§ INSTRUCTION
How does the data below read from its first line through the line containing "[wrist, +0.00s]"? Print those lines exactly.
--------------------------------------------------
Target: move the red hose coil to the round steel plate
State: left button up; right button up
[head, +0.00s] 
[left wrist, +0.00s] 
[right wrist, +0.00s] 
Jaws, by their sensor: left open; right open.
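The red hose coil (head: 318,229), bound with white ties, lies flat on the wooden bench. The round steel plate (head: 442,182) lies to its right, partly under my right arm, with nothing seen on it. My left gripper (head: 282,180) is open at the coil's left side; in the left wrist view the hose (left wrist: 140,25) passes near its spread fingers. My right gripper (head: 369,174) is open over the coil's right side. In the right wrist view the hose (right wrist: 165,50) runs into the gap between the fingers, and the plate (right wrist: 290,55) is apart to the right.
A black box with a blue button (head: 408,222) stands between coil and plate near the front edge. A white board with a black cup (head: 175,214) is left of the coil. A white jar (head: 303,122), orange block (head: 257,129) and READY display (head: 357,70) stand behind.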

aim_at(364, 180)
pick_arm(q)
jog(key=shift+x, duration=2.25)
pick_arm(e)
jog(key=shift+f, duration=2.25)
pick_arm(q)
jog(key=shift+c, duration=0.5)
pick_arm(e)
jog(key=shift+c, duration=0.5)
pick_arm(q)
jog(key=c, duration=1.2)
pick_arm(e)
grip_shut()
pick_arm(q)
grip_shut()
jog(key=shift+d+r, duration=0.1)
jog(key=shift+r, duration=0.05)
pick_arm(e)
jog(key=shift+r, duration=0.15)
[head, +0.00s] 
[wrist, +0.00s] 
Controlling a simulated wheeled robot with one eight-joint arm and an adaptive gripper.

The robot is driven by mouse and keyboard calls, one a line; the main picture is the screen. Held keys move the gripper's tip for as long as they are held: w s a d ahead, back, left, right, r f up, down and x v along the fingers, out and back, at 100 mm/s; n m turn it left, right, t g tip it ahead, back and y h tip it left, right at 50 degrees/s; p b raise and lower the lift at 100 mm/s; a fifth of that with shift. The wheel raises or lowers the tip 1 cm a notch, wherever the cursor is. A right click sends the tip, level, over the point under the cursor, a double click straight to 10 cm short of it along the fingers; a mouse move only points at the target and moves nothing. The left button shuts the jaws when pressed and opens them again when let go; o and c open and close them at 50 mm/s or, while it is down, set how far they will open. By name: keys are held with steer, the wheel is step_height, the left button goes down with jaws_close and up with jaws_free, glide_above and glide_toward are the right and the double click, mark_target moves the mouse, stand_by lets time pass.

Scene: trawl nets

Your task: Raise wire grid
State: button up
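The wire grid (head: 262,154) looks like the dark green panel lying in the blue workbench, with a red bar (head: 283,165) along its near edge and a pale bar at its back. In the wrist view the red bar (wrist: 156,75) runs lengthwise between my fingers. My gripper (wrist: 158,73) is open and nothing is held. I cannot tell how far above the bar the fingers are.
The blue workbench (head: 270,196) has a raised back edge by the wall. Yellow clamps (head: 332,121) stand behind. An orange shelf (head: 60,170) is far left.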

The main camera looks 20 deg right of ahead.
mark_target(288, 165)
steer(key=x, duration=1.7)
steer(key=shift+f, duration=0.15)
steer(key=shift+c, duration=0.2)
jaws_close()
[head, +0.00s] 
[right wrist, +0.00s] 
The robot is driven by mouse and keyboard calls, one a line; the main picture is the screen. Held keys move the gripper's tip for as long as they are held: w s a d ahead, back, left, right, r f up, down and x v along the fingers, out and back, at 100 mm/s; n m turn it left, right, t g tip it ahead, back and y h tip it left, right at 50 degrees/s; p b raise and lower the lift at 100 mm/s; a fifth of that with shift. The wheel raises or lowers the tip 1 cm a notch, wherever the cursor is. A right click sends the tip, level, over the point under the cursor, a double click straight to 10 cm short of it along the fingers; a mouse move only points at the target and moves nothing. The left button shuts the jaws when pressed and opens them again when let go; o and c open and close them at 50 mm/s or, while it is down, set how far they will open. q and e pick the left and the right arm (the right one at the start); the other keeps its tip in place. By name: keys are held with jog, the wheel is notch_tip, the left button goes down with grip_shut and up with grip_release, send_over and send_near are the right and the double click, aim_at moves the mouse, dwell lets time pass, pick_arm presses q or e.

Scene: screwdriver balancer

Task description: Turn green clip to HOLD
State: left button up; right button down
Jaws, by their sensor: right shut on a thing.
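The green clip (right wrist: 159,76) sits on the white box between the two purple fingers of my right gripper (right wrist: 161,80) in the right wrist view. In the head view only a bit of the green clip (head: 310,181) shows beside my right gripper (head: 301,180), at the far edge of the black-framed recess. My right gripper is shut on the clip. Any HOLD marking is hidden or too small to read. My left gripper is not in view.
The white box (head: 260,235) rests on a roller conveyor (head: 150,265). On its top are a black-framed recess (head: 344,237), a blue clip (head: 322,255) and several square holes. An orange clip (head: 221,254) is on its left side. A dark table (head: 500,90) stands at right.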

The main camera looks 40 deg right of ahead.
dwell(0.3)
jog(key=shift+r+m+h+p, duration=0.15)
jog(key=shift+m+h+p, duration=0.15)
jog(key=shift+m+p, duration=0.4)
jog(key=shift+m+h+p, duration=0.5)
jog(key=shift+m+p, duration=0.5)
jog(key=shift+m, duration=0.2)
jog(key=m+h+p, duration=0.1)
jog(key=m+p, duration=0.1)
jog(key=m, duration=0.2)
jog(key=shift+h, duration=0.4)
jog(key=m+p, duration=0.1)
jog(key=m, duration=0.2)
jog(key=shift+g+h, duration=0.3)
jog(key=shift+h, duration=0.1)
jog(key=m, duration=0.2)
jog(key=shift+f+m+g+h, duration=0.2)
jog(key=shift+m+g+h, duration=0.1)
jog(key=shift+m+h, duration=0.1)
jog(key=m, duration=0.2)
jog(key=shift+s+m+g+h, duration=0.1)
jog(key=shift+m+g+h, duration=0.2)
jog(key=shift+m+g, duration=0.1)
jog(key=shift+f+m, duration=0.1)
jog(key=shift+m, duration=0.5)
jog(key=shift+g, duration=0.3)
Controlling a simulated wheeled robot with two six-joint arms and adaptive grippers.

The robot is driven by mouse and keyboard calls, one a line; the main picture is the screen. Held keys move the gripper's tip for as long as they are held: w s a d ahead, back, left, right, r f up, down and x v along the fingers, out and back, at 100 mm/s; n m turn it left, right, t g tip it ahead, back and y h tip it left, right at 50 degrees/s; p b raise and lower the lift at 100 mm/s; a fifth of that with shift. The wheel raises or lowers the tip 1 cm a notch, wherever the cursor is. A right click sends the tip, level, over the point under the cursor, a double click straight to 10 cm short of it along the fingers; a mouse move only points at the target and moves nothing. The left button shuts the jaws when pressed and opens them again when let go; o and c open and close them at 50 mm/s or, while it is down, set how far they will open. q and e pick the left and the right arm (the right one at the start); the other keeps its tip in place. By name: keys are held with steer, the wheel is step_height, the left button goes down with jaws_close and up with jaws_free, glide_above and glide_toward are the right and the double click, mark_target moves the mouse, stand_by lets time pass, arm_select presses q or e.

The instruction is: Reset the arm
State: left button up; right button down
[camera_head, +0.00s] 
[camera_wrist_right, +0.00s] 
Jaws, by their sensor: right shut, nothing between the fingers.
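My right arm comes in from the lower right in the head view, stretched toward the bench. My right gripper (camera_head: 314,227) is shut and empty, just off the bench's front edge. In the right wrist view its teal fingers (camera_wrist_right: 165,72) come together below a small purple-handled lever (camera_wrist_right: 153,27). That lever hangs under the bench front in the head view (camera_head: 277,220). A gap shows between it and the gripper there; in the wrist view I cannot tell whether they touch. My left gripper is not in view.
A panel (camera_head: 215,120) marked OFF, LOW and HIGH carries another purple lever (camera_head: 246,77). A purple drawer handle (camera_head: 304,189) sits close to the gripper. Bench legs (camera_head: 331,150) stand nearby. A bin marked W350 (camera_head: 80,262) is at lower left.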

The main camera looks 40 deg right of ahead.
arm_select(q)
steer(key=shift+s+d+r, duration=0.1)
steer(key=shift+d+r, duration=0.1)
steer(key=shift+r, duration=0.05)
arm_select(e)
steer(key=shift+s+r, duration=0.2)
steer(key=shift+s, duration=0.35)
--------------------------------------------------
§ FINAL RESULT
Target: move the red hose coil to the round steel plate
State: left button up; right button up
[head, +0.00s] 
[left wrist, +0.00s] 
[right wrist, +0.00s] 
Jaws, by their sensor: left open; right open.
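The red hose coil (head: 318,229), bound with white ties, lies flat on the wooden bench. The round steel plate (head: 442,182) lies to its right, partly under my right arm, with nothing seen on it. My left gripper (head: 282,180) is open at the coil's left side; in the left wrist view the hose (left wrist: 140,25) passes near its spread fingers. My right gripper (head: 369,174) is open over the coil's right side. In the right wrist view the hose (right wrist: 165,50) runs into the gap between the fingers, and the plate (right wrist: 290,55) is apart to the right.
A black box with a blue button (head: 408,222) stands between coil and plate near the front edge. A white board with a black cup (head: 175,214) is left of the coil. A white jar (head: 303,122), orange block (head: 257,129) and READY display (head: 357,70) stand behind.

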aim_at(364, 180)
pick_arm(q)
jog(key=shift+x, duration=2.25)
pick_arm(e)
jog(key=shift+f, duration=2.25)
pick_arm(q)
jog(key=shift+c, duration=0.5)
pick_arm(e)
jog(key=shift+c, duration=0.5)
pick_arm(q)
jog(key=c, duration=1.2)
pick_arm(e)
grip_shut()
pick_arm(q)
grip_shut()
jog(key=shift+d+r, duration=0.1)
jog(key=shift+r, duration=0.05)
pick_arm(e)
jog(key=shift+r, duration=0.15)
[head, +0.00s] 
[wrist, +0.00s] 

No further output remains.